Dataset content:
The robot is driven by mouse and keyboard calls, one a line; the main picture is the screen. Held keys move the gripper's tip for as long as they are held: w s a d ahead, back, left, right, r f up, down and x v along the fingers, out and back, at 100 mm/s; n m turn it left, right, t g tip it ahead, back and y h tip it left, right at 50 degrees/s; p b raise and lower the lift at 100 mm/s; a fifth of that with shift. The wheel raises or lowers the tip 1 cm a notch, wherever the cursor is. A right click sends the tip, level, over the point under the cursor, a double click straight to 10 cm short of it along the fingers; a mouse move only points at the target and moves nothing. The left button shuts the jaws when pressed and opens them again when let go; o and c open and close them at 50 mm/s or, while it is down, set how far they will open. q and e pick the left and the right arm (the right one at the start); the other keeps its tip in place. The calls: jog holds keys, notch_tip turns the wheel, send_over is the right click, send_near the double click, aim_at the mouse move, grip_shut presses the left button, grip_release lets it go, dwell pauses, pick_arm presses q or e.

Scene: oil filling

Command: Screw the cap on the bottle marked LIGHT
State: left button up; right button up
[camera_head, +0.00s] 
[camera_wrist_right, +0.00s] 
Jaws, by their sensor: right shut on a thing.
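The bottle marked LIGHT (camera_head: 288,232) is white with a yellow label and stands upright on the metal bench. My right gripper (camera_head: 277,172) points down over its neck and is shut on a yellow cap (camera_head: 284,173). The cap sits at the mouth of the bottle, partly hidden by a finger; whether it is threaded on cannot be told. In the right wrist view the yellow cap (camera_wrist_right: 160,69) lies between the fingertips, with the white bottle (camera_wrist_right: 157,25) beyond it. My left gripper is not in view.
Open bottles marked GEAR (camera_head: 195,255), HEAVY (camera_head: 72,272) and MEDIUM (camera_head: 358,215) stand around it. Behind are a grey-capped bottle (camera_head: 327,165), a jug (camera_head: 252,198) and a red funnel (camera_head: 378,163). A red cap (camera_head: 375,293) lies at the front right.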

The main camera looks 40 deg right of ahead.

Set task: Would you give the material above again, complete and exact?

Answer in full:
The robot is driven by mouse and keyboard calls, one a line; the main picture is the screen. Held keys move the gripper's tip for as long as they are held: w s a d ahead, back, left, right, r f up, down and x v along the fingers, out and back, at 100 mm/s; n m turn it left, right, t g tip it ahead, back and y h tip it left, right at 50 degrees/s; p b raise and lower the lift at 100 mm/s; a fifth of that with shift. The wheel raises or lowers the tip 1 cm a notch, wherever the cursor is. A right click sends the tip, level, over the point under the cursor, a double click straight to 10 cm short of it along the fingers; a mouse move only points at the target and moves nothing. The left button shuts the jaws when pressed and opens them again when let go; o and c open and close them at 50 mm/s or, while it is down, set how far they will open. q and e pick the left and the right arm (the right one at the start); the other keeps its tip in place. The calls: jog holds keys, notch_tip turns the wheel, send_over is the right click, send_near the double click, aim_at the mouse move, grip_shut presses the left button, grip_release lets it go, dwell pauses, pick_arm presses q or e.

Scene: oil filling

Command: Screw the cap on the bottle marked LIGHT
State: left button up; right button up
[camera_head, +0.00s] 
[camera_wrist_right, +0.00s] 
Jaws, by their sensor: right shut on a thing.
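The bottle marked LIGHT (camera_head: 288,232) is white with a yellow label and stands upright on the metal bench. My right gripper (camera_head: 277,172) points down over its neck and is shut on a yellow cap (camera_head: 284,173). The cap sits at the mouth of the bottle, partly hidden by a finger; whether it is threaded on cannot be told. In the right wrist view the yellow cap (camera_wrist_right: 160,69) lies between the fingertips, with the white bottle (camera_wrist_right: 157,25) beyond it. My left gripper is not in view.
Open bottles marked GEAR (camera_head: 195,255), HEAVY (camera_head: 72,272) and MEDIUM (camera_head: 358,215) stand around it. Behind are a grey-capped bottle (camera_head: 327,165), a jug (camera_head: 252,198) and a red funnel (camera_head: 378,163). A red cap (camera_head: 375,293) lies at the front right.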

The main camera looks 40 deg right of ahead.

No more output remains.